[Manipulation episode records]
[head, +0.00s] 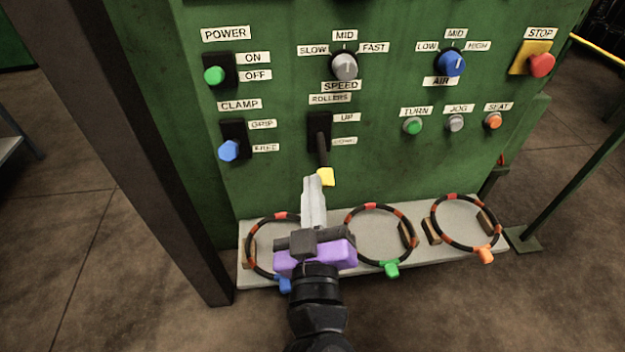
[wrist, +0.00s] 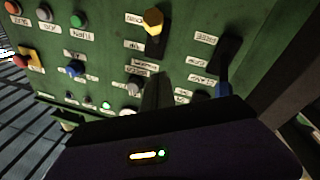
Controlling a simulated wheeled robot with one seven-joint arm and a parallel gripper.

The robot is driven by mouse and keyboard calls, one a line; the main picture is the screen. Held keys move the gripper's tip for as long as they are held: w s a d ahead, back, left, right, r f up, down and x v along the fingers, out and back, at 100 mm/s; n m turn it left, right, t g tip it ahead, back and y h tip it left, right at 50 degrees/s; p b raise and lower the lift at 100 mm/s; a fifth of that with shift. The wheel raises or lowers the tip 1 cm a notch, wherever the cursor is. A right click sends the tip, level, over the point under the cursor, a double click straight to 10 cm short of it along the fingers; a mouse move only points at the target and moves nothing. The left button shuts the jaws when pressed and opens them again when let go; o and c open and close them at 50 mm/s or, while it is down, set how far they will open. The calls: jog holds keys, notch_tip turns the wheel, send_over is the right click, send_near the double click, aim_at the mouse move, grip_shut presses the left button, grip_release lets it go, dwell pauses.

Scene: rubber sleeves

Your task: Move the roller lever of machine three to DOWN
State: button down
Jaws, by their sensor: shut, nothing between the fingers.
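The roller lever (head: 323,150) is a black arm with a yellow knob (head: 326,177) on a dark plate under the ROLLERS label. It slants downward, its knob below the lower label, which is hard to read in the head view. The knob also shows in the upside-down wrist view (wrist: 153,19), near the DOWN label (wrist: 135,18). My gripper (head: 312,181) is shut and empty, its fingertips just left of the knob in the head view. I cannot tell whether they touch it. No machine number shows.
The clamp lever with a blue knob (head: 229,151) is left of the roller lever. Speed and air dials, small buttons and a red stop button (head: 541,65) are on the green panel. Below, a grey shelf (head: 330,277) holds ringed sleeves with coloured tabs, partly behind my gripper.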

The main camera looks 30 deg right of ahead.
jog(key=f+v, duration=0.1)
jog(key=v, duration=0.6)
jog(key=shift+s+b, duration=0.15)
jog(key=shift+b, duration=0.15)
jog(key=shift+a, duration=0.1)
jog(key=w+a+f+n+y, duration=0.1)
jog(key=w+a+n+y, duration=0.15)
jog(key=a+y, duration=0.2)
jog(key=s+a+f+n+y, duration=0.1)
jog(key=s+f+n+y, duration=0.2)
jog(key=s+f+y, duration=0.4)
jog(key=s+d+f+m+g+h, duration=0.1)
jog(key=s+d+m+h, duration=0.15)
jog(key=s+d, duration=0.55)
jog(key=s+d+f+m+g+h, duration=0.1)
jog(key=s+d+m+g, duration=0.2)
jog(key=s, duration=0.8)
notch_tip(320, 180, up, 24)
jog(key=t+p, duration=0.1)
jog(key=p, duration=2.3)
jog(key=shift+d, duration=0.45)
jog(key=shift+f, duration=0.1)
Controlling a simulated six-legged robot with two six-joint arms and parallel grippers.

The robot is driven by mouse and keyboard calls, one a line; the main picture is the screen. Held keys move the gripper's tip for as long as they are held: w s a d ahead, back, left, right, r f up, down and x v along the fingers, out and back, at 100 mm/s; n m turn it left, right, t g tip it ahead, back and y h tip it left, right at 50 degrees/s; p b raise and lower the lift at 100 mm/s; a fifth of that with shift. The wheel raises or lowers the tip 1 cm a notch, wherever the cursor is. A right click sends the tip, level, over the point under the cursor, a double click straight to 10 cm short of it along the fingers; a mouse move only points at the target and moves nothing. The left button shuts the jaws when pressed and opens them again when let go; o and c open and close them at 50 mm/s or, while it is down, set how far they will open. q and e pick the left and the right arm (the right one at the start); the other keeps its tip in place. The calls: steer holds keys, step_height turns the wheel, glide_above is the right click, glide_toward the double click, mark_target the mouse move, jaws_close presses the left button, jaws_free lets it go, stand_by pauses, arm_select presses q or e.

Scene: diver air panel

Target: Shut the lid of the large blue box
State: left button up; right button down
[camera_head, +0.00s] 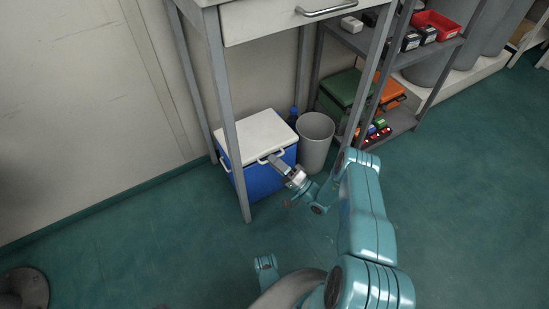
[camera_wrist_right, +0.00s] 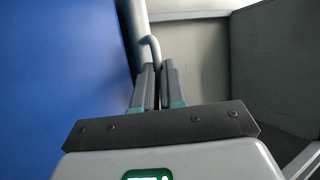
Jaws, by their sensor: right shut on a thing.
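The large blue box (camera_head: 262,184) stands on the floor under the table. Its white lid (camera_head: 254,136) lies over the top and looks level; I cannot tell whether a narrow gap is left under it. A white handle (camera_head: 262,161) sticks out at the lid's front edge. My right gripper (camera_head: 274,160) is at this handle, and in the right wrist view its jaws (camera_wrist_right: 159,68) are shut on the pale curved handle (camera_wrist_right: 151,44). The blue wall (camera_wrist_right: 60,80) fills the left of that view.
A table leg (camera_head: 232,150) stands close before the box. A shelf rack (camera_head: 420,55) with small boxes is further right. The floor in front is clear.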

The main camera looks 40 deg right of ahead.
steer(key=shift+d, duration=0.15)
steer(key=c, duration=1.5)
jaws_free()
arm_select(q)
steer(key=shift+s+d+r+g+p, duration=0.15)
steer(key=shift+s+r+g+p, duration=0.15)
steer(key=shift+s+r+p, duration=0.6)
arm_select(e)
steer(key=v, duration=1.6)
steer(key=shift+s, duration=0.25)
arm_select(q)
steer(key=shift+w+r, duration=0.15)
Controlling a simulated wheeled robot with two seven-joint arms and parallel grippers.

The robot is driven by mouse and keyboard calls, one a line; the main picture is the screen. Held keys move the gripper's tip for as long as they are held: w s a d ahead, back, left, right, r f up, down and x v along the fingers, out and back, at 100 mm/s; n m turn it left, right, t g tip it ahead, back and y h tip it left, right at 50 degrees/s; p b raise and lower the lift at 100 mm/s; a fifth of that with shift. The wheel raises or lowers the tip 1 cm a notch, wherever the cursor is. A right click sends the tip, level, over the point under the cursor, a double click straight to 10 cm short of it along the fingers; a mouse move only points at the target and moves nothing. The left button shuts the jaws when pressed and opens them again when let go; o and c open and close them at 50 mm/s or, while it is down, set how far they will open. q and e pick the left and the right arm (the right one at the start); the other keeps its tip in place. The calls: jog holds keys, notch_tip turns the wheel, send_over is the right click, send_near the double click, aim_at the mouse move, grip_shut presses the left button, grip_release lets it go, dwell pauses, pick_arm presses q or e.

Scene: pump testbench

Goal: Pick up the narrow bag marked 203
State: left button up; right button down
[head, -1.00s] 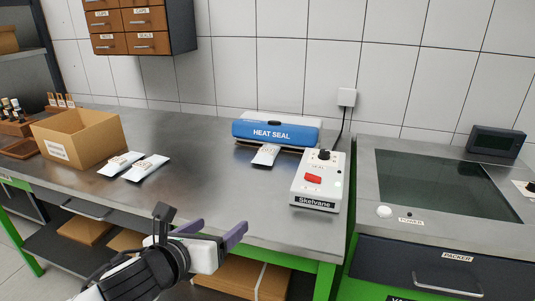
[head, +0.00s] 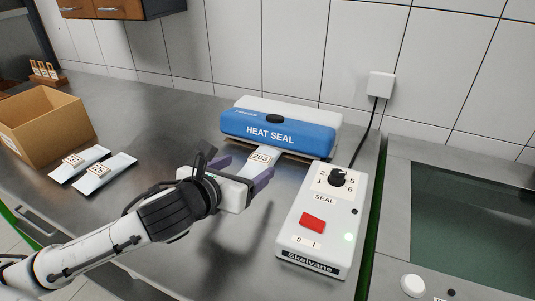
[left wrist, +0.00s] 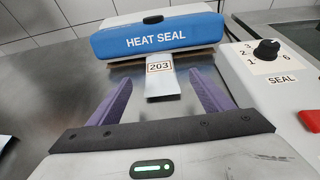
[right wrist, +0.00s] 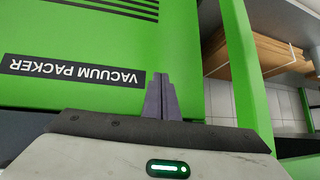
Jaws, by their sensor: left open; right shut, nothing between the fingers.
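The narrow bag marked 203 (head: 262,160) is pale silver with a white label. It sticks out from under the front of the blue heat sealer (head: 278,133), and its far end is hidden there. The bag also shows in the left wrist view (left wrist: 162,82), ahead of and between the spread purple fingers. My left gripper (head: 243,172) is open and empty, just in front of the bag, and hides part of it in the head view. My right gripper (right wrist: 161,97) is shut and empty, in front of the green vacuum packer (right wrist: 185,45).
The white control box (head: 325,215) with a dial and red switch stands close to the right of the bag. Two other labelled bags (head: 92,170) lie at left, beside a cardboard box (head: 48,125). The steel bench (head: 165,125) between is clear.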

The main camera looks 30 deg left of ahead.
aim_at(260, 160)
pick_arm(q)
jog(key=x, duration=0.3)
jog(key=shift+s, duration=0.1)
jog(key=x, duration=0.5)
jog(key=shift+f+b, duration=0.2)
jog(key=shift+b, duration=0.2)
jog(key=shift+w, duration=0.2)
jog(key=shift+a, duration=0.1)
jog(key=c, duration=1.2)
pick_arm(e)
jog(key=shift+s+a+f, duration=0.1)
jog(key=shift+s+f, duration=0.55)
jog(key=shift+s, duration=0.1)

BRIEF
Look through the material above and pick out each line holding the word "wheeled".

ANSWER IN FULL
Controlling a simulated wheeled robot with one seven-joint arm and a parallel gripper.
Controlling a simulated wheeled robot with two seven-joint arms and parallel grippers.

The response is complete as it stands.